Nous avons également eu la présentation d’un outil qui a l’air vraiment bien pour la pédagogie des TP, LabNBook ; c’est un outil développé depuis 10 ans par une équipe de didacticiens grenoblois. Pour le moment il n’est pas accessible à tous, par manque de force vive, mais il est prévu de le déployer en France d’ici un an, et de l’associer à Moodle qui est une plateforme d’apprentissage en ligne largement utilisée dans l’enseignement supérieur.

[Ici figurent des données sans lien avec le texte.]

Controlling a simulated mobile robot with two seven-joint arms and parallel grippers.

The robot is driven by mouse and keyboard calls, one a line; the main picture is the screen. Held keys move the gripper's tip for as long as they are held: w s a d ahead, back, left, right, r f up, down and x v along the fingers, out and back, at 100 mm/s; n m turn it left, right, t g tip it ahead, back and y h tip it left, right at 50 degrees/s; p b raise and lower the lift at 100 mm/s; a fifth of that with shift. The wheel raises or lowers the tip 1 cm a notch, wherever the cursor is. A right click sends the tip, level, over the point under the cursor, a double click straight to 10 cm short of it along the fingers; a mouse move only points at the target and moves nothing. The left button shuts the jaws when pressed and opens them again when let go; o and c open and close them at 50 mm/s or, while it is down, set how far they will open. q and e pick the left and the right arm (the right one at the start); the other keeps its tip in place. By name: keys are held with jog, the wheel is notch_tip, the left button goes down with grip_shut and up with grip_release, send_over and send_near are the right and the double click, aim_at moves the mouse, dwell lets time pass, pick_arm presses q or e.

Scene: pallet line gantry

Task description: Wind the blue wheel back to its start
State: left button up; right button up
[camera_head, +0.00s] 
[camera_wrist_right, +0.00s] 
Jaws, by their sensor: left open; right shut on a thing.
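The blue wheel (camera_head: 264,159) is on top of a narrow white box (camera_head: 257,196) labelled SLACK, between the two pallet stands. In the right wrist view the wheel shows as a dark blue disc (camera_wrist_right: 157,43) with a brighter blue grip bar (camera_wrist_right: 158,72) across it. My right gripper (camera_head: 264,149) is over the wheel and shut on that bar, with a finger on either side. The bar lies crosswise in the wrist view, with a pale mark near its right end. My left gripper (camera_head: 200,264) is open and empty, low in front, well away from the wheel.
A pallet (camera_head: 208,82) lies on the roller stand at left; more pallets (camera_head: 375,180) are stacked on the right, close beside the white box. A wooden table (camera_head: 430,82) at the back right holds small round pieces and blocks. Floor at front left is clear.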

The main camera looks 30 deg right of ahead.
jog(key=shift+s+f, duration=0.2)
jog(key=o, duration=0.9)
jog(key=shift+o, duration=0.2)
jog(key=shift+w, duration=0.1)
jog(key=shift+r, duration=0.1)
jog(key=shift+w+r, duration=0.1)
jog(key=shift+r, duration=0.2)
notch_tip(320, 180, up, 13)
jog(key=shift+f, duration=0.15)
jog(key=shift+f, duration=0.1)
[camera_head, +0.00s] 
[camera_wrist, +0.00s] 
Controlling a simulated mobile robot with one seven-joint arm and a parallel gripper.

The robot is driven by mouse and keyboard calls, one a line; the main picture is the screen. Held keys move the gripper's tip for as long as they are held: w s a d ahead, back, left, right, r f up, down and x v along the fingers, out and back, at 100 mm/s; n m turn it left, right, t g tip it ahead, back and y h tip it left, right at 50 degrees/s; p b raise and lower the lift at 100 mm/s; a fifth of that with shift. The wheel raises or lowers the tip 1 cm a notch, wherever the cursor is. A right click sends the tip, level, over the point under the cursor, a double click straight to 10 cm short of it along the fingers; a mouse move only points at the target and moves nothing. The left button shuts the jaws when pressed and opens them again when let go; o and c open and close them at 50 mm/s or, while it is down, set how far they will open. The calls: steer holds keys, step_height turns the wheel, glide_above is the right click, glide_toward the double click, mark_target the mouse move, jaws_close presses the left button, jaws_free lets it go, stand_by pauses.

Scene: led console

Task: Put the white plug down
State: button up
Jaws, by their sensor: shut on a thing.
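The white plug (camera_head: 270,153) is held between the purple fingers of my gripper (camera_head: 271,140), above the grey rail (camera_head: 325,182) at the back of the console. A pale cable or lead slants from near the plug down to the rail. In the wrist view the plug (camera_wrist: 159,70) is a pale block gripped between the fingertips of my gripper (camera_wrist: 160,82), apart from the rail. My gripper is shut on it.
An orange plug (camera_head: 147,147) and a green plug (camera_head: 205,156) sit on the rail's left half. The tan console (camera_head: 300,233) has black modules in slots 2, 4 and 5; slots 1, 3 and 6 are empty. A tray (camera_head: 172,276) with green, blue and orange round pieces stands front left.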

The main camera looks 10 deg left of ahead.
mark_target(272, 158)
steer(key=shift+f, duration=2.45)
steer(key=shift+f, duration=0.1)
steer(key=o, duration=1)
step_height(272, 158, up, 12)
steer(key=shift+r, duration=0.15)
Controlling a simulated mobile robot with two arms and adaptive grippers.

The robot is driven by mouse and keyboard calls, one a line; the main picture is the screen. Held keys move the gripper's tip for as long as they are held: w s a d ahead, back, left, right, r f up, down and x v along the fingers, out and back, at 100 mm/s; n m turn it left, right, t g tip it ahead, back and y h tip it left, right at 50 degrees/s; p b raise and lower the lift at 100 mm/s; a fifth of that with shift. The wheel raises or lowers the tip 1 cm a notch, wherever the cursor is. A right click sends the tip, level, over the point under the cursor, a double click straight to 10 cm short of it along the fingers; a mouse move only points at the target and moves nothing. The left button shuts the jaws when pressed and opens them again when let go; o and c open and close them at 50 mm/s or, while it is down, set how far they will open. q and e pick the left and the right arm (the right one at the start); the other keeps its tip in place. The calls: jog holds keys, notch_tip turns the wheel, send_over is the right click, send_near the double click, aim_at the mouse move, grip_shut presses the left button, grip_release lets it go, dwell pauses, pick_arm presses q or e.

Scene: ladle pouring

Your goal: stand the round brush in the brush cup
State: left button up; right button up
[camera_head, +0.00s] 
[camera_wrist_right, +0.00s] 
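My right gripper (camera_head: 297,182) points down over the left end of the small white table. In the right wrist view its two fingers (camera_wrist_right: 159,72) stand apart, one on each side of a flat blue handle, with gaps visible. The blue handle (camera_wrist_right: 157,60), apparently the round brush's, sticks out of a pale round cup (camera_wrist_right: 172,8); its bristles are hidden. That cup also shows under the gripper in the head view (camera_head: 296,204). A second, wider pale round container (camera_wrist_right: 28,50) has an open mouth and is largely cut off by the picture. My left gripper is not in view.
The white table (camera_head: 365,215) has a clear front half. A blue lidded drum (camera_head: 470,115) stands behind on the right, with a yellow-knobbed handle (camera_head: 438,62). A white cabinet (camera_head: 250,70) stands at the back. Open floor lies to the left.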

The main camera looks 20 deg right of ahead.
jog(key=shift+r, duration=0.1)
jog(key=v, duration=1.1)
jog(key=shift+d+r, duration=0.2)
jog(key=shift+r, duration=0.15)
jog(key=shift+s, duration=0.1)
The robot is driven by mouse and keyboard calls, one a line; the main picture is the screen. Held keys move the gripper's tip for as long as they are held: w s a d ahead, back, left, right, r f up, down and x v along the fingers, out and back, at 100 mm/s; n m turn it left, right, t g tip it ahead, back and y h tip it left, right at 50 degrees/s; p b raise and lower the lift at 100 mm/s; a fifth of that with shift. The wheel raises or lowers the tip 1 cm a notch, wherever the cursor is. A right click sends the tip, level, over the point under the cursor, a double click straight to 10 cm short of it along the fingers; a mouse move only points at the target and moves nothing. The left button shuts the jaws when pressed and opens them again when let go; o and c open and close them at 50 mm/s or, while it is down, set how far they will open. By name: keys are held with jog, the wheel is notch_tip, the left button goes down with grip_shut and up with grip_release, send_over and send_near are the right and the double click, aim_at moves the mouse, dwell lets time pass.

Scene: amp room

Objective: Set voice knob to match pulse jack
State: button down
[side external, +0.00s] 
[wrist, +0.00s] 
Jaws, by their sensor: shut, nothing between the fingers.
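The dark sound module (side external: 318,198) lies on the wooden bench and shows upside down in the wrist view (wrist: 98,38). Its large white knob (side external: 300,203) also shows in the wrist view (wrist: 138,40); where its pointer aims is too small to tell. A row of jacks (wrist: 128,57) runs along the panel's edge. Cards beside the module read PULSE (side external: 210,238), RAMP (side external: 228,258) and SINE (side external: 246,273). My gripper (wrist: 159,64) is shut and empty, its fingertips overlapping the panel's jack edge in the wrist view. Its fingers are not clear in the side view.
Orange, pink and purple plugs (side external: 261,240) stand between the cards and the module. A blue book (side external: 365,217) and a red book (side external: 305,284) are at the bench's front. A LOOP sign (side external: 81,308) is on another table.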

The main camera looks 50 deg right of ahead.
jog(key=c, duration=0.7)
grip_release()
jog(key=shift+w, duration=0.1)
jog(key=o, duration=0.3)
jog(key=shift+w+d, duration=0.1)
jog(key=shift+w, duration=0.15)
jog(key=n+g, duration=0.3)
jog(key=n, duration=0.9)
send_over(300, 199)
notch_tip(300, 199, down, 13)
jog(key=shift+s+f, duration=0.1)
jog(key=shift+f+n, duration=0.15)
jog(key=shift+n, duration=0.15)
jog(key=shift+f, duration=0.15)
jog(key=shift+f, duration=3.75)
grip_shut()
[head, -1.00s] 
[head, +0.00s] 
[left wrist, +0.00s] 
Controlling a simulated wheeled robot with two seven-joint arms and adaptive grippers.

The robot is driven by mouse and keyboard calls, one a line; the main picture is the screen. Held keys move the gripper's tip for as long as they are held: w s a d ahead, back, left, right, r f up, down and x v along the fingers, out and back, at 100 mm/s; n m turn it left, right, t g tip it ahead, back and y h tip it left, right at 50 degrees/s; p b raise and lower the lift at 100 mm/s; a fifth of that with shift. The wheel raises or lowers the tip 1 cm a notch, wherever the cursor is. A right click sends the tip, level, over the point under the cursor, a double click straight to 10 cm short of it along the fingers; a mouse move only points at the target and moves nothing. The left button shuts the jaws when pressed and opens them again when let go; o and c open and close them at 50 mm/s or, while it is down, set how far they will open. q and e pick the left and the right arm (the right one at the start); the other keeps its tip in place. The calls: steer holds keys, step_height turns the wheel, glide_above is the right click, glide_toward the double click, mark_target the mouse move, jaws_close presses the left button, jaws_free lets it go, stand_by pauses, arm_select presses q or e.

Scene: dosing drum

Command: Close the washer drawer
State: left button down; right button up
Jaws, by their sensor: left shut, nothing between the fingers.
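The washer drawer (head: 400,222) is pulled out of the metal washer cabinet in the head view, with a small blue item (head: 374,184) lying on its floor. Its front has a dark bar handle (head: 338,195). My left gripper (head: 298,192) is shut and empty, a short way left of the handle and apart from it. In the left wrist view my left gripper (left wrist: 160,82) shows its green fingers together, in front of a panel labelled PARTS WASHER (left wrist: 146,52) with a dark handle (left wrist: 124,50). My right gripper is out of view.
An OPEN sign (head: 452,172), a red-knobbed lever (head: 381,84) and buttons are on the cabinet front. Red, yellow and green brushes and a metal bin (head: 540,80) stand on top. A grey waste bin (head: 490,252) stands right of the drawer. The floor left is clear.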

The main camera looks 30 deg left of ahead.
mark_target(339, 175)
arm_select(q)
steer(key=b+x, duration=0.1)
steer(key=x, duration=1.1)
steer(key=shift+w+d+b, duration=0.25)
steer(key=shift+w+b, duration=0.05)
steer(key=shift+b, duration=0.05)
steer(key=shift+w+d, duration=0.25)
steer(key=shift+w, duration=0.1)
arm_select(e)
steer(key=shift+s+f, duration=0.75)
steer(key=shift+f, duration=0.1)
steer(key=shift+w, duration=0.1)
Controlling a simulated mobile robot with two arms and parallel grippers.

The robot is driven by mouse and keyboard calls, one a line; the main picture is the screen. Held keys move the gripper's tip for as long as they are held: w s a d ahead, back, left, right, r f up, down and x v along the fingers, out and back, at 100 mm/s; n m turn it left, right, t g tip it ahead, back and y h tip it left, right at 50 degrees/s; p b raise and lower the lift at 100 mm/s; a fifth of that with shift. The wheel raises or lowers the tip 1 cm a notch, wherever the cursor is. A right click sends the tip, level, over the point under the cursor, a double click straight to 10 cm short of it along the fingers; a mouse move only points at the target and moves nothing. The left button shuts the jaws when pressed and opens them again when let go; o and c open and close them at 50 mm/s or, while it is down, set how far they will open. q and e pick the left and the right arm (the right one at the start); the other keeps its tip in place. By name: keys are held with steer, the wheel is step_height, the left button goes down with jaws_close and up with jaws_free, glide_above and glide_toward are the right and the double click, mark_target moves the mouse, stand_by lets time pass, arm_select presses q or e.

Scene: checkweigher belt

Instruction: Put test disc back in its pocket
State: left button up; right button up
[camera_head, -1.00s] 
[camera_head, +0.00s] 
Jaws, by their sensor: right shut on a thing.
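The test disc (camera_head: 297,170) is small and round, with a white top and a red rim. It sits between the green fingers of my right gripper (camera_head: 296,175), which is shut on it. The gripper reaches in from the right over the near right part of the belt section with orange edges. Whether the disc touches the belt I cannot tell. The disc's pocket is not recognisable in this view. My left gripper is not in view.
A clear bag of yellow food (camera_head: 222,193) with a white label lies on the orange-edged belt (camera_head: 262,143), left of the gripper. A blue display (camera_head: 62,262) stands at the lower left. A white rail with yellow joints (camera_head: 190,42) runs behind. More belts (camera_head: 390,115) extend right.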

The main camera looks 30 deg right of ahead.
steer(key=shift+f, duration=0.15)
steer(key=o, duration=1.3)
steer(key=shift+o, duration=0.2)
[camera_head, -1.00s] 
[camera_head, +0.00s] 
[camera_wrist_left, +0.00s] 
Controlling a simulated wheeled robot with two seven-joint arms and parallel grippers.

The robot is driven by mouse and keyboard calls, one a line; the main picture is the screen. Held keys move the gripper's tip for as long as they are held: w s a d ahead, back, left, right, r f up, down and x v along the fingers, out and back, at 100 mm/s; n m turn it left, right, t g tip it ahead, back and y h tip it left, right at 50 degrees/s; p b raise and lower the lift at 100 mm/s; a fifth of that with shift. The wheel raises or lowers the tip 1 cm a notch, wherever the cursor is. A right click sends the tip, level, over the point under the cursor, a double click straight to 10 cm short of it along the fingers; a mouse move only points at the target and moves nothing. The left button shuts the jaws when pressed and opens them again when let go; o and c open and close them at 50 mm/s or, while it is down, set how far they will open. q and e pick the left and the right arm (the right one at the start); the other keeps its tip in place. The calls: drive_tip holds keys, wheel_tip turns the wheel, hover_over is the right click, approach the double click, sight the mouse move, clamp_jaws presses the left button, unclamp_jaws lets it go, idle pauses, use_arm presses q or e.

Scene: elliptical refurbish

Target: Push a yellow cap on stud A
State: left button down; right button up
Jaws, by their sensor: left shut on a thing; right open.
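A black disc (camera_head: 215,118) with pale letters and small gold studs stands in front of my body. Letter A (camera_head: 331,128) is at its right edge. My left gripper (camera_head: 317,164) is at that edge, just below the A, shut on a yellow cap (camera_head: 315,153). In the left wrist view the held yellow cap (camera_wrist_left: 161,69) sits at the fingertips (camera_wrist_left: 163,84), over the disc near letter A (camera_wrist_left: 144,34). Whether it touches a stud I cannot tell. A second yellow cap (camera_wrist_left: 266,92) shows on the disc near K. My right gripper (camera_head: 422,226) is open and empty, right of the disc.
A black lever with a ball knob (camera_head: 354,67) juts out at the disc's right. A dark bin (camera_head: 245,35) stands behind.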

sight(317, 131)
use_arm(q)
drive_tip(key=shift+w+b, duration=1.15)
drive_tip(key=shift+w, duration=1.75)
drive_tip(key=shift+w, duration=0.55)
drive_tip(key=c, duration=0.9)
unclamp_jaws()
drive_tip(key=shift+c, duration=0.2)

Un des outils de ce LabNBook est un outil d’ajustement de données « à la main » Fitex, où l’étudiant rentre ses données expérimentales, choisi un modèle mathématique et peut ensuite ajuster les paramètres à la main pour minimiser l’écart entre mesures et modèle... C’est bien plus pédagogique que Matlab que nous utilisons, mais que les étudiants utilisent comme une boîte noire !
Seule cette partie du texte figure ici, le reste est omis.